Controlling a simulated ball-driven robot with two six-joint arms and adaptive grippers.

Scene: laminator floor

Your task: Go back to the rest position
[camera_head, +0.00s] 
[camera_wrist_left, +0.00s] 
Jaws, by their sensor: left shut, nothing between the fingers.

#####

### Exercise objective
Exact repetition is required for the lines from the one that contains "[camera_head, +0.00s]" through the final line; leave out everything else.

### Task output
[camera_head, +0.00s] 
[camera_wrist_left, +0.00s] 
Jaws, by their sensor: left shut, nothing between the fingers.

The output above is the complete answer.